(TASK TO CARRY OUT):
Copy each line in the data that includes the word "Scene".
--- START OF RECORDED INFORMATION ---
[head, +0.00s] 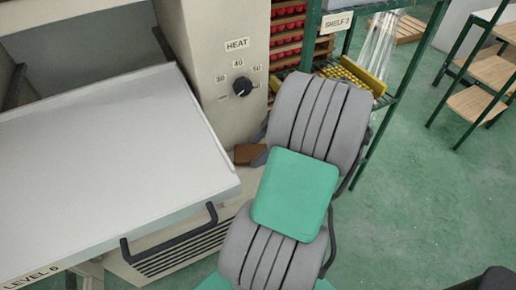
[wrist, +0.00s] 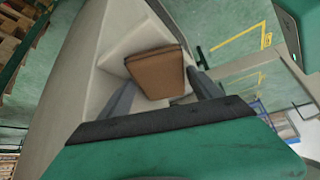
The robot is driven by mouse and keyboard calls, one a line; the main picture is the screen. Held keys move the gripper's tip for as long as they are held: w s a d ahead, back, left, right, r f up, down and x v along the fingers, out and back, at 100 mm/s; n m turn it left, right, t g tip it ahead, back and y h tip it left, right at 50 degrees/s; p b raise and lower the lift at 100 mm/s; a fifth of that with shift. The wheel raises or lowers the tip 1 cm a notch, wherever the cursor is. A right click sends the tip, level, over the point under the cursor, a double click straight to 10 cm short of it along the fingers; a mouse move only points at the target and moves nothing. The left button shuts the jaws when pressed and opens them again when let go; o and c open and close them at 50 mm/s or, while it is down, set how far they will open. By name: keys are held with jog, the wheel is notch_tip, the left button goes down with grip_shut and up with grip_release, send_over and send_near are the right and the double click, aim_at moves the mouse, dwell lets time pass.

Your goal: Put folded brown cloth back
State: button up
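The folded brown cloth (wrist: 156,72) sits between the two dark fingertips of my gripper (wrist: 162,77) in the wrist view. Both tips appear to touch its sides, so the gripper looks shut on it. In the head view a small part of the cloth (head: 246,154) shows beside the beige machine's front, below the heat knob. My grey and green arm links cover much of the gripper there. A cream-coloured surface lies behind and around the cloth in the wrist view; whether the cloth touches it I cannot tell.
The beige machine (head: 212,60) has a heat knob (head: 242,87). A wide pale tray (head: 100,150) with a dark handle (head: 170,235) juts out at the left. Shelf-2 (head: 338,22) stands behind my arm, holding yellow items. The green floor at right (head: 430,190) is largely clear.

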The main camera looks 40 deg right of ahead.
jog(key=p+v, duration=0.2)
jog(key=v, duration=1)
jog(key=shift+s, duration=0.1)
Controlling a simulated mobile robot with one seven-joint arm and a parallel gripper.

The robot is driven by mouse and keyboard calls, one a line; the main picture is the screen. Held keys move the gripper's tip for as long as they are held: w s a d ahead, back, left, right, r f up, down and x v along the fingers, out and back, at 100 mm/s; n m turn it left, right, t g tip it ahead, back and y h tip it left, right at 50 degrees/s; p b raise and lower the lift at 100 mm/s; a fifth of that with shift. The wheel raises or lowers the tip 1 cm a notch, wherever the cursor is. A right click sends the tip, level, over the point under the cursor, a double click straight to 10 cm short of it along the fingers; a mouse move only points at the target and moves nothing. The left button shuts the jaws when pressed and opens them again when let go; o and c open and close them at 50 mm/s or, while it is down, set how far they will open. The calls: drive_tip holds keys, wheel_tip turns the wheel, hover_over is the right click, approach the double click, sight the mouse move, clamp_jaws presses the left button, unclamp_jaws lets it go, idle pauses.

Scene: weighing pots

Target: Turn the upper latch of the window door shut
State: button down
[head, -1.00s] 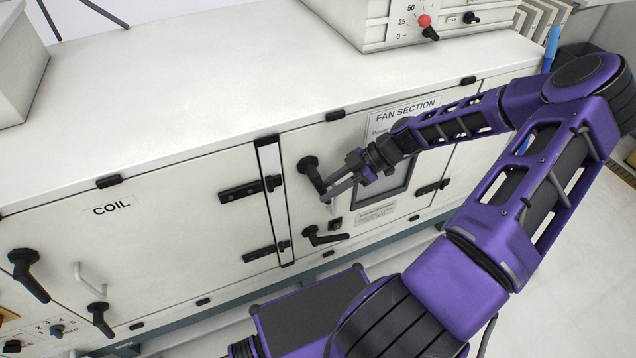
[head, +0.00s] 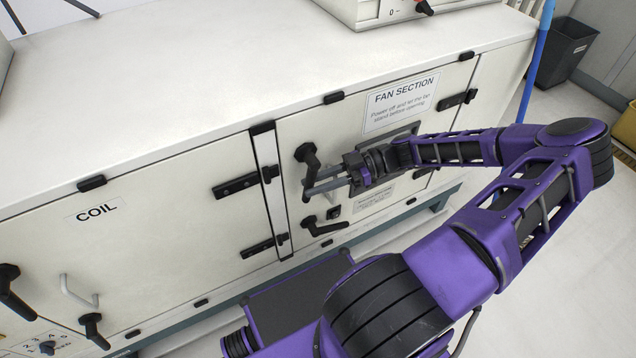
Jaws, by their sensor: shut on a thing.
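The window door (head: 285,140) is the panel labelled FAN SECTION, and it stands closed in its frame. Its upper latch (head: 306,153) is a black handle on the left side of the door. Its grip points nearly straight down in the picture. My gripper (head: 309,188) reaches in from the right, its two grey fingers shut on the lower part of the latch grip. The fingers partly hide the grip's end. The lower latch (head: 324,227) sits below, with its handle pointing right. My gripper and wrist cover most of the window.
The COIL door (head: 150,240) is on the left, with a pale pull handle (head: 79,292) and black latches. Black hinges (head: 238,186) lie left of the window door. A bin (head: 566,52) stands on the floor at the far right. The cabinet top is mostly clear.

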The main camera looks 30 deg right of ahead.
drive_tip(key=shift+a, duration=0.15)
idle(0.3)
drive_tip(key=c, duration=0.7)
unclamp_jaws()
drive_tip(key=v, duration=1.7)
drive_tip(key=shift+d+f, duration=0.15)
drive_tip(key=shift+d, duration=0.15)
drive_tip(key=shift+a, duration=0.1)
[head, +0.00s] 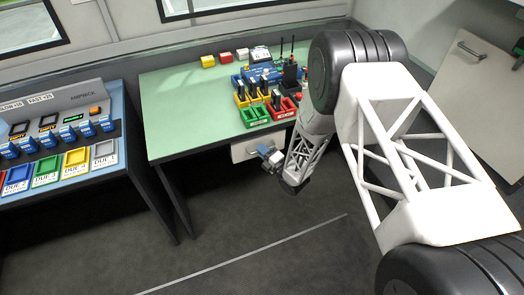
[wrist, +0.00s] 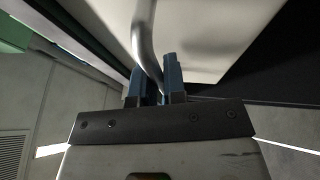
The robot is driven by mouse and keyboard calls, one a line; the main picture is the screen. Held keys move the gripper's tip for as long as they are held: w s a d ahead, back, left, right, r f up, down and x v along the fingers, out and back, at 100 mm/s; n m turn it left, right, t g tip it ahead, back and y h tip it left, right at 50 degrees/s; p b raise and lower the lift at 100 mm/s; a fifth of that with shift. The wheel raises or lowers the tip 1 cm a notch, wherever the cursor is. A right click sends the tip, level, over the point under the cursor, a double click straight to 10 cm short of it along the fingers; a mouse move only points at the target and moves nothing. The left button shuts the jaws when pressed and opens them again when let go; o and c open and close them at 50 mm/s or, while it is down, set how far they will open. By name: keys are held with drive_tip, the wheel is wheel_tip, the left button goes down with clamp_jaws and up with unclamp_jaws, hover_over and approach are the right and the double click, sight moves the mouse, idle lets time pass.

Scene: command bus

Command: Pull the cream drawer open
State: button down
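The cream drawer (head: 243,149) sits under the front edge of the green-topped desk (head: 180,108). Its pale front also fills the upper middle of the wrist view (wrist: 215,35). A bent grey metal handle (wrist: 144,40) stands out from that front. My gripper (head: 267,152) is at the drawer front, below the desk edge. In the wrist view, my gripper's two blue fingers (wrist: 155,85) are close together on either side of the handle's lower part, which runs between them. The contact itself is partly hidden by the fingers. The right part of the drawer is hidden behind my gripper and arm.
The desk holds green, yellow and red trays (head: 256,115), coloured blocks (head: 225,57) and a black device with antennas (head: 291,72). A blue console (head: 85,160) stands at left. A cream cabinet panel (head: 480,85) with a handle leans at right. The floor before the desk is clear.

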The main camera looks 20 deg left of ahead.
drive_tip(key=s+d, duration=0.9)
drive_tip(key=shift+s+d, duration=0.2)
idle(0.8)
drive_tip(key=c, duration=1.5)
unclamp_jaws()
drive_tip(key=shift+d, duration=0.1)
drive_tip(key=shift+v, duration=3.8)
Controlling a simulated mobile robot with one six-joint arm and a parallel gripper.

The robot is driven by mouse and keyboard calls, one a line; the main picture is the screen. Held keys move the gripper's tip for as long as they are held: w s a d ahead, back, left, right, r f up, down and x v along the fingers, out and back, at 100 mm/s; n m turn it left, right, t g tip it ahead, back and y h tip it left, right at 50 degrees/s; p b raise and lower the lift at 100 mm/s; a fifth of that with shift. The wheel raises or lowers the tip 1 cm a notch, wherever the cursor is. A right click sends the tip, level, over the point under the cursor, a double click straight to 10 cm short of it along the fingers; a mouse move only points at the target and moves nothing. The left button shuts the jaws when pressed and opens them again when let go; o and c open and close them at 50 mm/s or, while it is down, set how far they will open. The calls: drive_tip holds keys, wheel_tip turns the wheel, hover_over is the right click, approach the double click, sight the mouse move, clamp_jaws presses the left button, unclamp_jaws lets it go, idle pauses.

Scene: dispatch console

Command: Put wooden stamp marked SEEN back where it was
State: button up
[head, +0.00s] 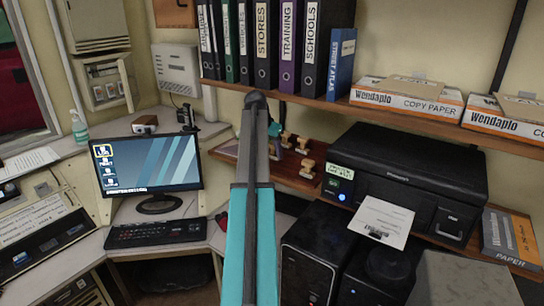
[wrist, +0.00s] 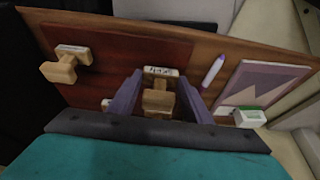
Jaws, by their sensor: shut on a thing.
--- END OF RECORDED INFORMATION ---
(COMPLETED TASK):
Scene: weighing pots
Scene: command bus
Scene: dispatch console

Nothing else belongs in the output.